• _Exercise aim_:
Repeat all of the data precisely.

• _Data to use_:
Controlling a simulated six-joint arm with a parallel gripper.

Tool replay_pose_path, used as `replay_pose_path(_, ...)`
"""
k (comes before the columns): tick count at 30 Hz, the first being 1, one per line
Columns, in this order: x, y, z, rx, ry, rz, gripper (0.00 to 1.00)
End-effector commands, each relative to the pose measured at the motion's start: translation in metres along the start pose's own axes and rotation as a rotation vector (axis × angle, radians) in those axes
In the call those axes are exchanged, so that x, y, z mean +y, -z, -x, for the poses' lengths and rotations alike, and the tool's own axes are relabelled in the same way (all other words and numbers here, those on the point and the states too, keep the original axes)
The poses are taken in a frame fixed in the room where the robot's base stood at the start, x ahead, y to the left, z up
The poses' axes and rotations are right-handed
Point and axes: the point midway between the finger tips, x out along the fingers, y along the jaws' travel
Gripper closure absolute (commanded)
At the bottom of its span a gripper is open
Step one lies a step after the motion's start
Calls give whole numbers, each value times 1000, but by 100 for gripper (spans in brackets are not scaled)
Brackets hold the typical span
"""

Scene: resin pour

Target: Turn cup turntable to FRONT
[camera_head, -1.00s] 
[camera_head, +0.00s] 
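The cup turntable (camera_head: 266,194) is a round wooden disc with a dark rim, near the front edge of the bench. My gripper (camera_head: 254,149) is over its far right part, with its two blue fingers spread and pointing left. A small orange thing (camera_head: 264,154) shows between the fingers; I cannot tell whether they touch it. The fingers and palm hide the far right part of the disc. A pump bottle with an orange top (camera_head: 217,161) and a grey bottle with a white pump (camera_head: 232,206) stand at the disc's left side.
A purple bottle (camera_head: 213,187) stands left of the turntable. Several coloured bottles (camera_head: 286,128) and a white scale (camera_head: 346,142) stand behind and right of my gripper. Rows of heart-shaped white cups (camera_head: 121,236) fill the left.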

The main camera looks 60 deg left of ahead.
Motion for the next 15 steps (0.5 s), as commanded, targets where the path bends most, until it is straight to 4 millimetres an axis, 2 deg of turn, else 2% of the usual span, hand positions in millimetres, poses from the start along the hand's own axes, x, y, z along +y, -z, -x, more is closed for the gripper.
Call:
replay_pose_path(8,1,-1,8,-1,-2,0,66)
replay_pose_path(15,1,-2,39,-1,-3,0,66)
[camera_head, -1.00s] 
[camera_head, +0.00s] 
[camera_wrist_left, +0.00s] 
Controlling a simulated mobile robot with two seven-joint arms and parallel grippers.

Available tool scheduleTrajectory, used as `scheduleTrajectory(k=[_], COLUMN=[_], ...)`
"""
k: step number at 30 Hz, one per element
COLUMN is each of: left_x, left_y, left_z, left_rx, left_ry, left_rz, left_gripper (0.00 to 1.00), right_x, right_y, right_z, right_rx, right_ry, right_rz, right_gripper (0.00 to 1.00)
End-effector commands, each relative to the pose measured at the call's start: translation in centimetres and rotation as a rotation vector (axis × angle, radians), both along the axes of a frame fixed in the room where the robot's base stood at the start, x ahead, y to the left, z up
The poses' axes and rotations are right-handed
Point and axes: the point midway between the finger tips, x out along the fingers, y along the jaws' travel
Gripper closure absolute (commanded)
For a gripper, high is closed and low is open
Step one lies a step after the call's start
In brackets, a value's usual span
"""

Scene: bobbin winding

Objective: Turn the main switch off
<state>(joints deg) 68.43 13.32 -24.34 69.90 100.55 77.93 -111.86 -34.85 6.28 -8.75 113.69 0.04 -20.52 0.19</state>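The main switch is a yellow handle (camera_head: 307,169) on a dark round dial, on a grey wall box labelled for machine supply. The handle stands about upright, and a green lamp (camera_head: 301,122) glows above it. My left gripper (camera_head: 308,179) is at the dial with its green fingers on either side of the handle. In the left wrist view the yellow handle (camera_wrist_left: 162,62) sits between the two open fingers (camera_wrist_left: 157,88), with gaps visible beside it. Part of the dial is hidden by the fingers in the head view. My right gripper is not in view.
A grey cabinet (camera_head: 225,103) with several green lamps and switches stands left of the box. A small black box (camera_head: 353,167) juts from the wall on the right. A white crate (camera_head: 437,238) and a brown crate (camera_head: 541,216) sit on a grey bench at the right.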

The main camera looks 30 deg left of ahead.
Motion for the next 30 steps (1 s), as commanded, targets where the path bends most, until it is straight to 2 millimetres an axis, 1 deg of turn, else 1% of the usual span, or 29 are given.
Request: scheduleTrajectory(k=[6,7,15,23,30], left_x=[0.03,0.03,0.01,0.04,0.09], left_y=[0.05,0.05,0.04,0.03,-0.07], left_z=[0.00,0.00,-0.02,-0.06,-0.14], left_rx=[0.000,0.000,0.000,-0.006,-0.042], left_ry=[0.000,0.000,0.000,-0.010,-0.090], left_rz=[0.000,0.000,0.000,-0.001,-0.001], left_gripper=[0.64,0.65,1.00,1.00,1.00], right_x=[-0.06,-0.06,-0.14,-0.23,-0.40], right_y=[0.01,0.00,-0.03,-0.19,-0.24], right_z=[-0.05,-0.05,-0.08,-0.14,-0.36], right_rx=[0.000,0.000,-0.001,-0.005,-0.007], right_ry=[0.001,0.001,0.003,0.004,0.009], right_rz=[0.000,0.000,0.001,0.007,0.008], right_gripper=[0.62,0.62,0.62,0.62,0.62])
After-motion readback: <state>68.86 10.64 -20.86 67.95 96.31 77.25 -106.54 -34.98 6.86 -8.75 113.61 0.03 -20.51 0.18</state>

• _Final result_:
Controlling a simulated six-joint arm with a parallel gripper.

Tool replay_pose_path, used as `replay_pose_path(_, ...)`
"""
k (comes before the columns): tick count at 30 Hz, the first being 1, one per line
Columns, in this order: x, y, z, rx, ry, rz, gripper (0.00 to 1.00)
End-effector commands, each relative to the pose measured at the motion's start: translation in metres along the start pose's own axes and rotation as a rotation vector (axis × angle, radians) in those axes
In the call those axes are exchanged, so that x, y, z mean +y, -z, -x, for the poses' lengths and rotations alike, and the tool's own axes are relabelled in the same way (all other words and numbers here, those on the point and the states too, keep the original axes)
The poses are taken in a frame fixed in the room where the robot's base stood at the start, x ahead, y to the left, z up
The poses' axes and rotations are right-handed
Point and axes: the point midway between the finger tips, x out along the fingers, y along the jaws' travel
Gripper closure absolute (commanded)
At the bottom of its span a gripper is open
Step one lies a step after the motion's start
Calls give whole numbers, each value times 1000, but by 100 for gripper (spans in brackets are not scaled)
Brackets hold the typical span
"""

Scene: resin pour

Target: Turn cup turntable to FRONT
[camera_head, -1.00s] 
[camera_head, +0.00s] 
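The cup turntable (camera_head: 266,194) is a round wooden disc with a dark rim, near the front edge of the bench. My gripper (camera_head: 254,149) is over its far right part, with its two blue fingers spread and pointing left. A small orange thing (camera_head: 264,154) shows between the fingers; I cannot tell whether they touch it. The fingers and palm hide the far right part of the disc. A pump bottle with an orange top (camera_head: 217,161) and a grey bottle with a white pump (camera_head: 232,206) stand at the disc's left side.
A purple bottle (camera_head: 213,187) stands left of the turntable. Several coloured bottles (camera_head: 286,128) and a white scale (camera_head: 346,142) stand behind and right of my gripper. Rows of heart-shaped white cups (camera_head: 121,236) fill the left.

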The main camera looks 60 deg left of ahead.
Motion for the next 15 steps (0.5 s), as commanded, targets where the path bends most, until it is straight to 4 millimetres an axis, 2 deg of turn, else 2% of the usual span, hand positions in millimetres, poses from the start along the hand's own axes, x, y, z along +y, -z, -x, more is closed for the gripper.
Call:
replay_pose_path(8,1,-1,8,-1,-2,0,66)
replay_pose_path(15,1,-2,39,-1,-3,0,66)
[camera_head, -1.00s] 
[camera_head, +0.00s] 
[camera_wrist_left, +0.00s] 
Controlling a simulated mobile robot with two seven-joint arms and parallel grippers.

Available tool scheduleTrajectory, used as `scheduleTrajectory(k=[_], COLUMN=[_], ...)`
"""
k: step number at 30 Hz, one per element
COLUMN is each of: left_x, left_y, left_z, left_rx, left_ry, left_rz, left_gripper (0.00 to 1.00), right_x, right_y, right_z, right_rx, right_ry, right_rz, right_gripper (0.00 to 1.00)
End-effector commands, each relative to the pose measured at the call's start: translation in centimetres and rotation as a rotation vector (axis × angle, radians), both along the axes of a frame fixed in the room where the robot's base stood at the start, x ahead, y to the left, z up
The poses' axes and rotations are right-handed
Point and axes: the point midway between the finger tips, x out along the fingers, y along the jaws' travel
Gripper closure absolute (commanded)
For a gripper, high is closed and low is open
Step one lies a step after the call's start
In brackets, a value's usual span
"""

Scene: bobbin winding

Objective: Turn the main switch off
<state>(joints deg) 68.43 13.32 -24.34 69.90 100.55 77.93 -111.86 -34.85 6.28 -8.75 113.69 0.04 -20.52 0.19</state>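The main switch is a yellow handle (camera_head: 307,169) on a dark round dial, on a grey wall box labelled for machine supply. The handle stands about upright, and a green lamp (camera_head: 301,122) glows above it. My left gripper (camera_head: 308,179) is at the dial with its green fingers on either side of the handle. In the left wrist view the yellow handle (camera_wrist_left: 162,62) sits between the two open fingers (camera_wrist_left: 157,88), with gaps visible beside it. Part of the dial is hidden by the fingers in the head view. My right gripper is not in view.
A grey cabinet (camera_head: 225,103) with several green lamps and switches stands left of the box. A small black box (camera_head: 353,167) juts from the wall on the right. A white crate (camera_head: 437,238) and a brown crate (camera_head: 541,216) sit on a grey bench at the right.

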The main camera looks 30 deg left of ahead.
Motion for the next 30 steps (1 s), as commanded, targets where the path bends most, until it is straight to 2 millimetres an axis, 1 deg of turn, else 1% of the usual span, or 29 are given.
Request: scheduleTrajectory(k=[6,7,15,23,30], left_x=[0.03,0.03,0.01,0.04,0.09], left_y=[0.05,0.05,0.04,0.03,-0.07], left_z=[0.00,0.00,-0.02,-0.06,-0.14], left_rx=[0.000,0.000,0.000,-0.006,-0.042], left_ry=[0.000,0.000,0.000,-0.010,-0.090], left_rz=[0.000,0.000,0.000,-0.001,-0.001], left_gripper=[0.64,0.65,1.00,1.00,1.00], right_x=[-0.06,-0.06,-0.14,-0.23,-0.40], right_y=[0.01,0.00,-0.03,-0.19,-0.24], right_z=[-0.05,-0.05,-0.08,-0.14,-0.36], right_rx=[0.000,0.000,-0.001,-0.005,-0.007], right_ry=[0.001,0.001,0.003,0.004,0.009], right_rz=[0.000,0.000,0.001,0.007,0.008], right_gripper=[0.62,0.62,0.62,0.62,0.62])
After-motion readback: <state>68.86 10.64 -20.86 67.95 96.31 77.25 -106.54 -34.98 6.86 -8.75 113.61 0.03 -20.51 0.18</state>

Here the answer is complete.